● **Problem requirements**
Write the lines out exactly as they stand, from the one containing "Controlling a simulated" through the one containing "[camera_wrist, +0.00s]", and only those. Omit pictures.

● **Material to process**

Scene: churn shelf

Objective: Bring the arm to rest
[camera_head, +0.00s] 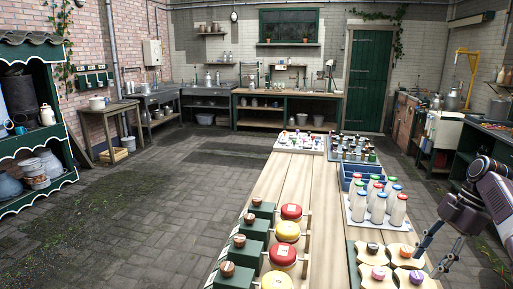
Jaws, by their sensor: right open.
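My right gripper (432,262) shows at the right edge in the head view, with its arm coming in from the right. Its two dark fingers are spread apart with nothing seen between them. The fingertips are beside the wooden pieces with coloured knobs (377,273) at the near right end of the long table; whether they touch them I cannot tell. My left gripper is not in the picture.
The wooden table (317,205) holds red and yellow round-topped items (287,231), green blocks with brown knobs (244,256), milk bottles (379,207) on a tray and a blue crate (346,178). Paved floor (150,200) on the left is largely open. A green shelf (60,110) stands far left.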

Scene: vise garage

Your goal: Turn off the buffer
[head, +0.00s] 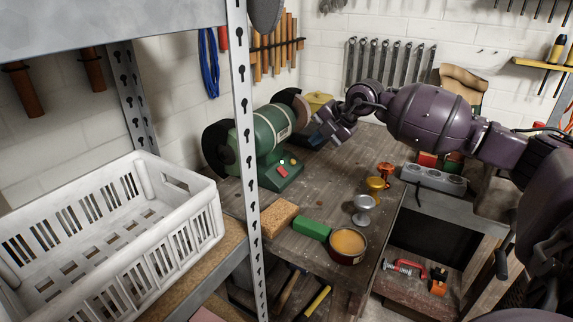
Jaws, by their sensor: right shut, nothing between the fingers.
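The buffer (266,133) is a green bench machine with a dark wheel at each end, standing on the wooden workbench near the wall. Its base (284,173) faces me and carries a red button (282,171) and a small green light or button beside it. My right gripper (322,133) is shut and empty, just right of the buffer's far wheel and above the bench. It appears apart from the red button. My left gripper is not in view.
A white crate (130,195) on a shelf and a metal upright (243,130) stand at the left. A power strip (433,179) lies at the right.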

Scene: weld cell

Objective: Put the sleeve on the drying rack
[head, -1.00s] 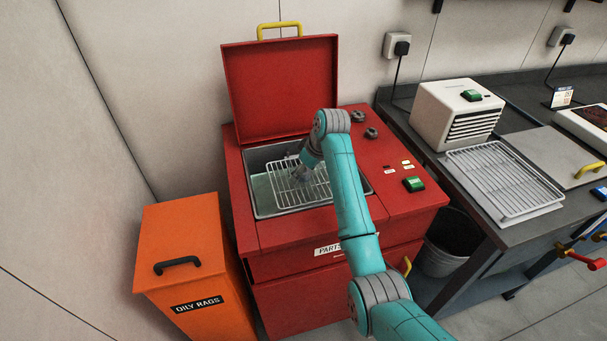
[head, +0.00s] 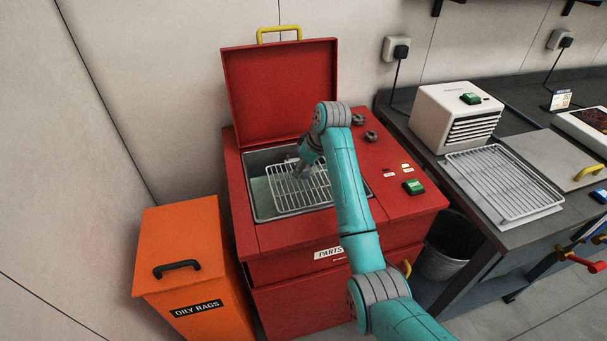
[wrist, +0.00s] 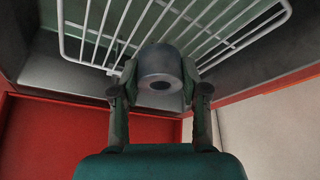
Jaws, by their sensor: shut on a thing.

...

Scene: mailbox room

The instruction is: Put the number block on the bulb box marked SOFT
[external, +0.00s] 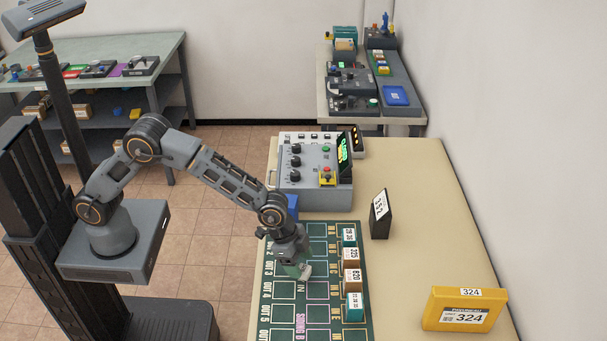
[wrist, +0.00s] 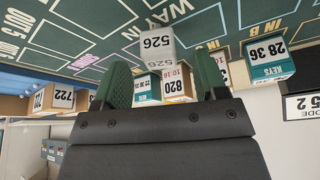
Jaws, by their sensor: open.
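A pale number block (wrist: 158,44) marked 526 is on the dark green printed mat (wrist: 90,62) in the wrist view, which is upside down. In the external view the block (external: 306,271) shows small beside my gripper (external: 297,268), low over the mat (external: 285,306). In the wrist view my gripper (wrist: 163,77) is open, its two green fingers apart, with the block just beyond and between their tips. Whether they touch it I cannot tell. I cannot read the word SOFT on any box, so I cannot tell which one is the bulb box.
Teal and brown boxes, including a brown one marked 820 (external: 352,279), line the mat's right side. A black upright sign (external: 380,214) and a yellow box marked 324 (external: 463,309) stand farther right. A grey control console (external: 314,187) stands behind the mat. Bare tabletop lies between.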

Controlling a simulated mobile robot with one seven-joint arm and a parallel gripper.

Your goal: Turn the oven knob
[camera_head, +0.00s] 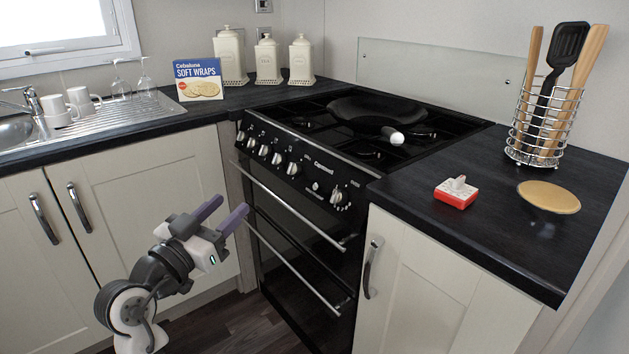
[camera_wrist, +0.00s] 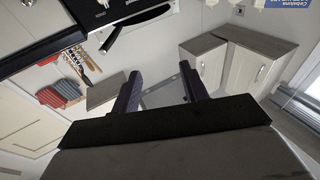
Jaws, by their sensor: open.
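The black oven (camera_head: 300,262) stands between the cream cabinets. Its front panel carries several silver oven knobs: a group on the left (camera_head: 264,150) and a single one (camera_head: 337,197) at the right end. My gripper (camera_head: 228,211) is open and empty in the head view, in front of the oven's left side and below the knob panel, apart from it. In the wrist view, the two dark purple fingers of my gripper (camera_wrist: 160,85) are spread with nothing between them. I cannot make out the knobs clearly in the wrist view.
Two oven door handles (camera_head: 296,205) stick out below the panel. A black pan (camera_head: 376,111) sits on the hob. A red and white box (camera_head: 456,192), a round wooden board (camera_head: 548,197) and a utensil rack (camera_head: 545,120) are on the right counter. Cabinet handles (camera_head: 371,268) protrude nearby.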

● **Exercise output**
Controlling a simulated mobile robot with one seven-joint arm and a parallel gripper.

Your goal: Turn the oven knob
[camera_head, +0.00s] 
[camera_wrist, +0.00s] 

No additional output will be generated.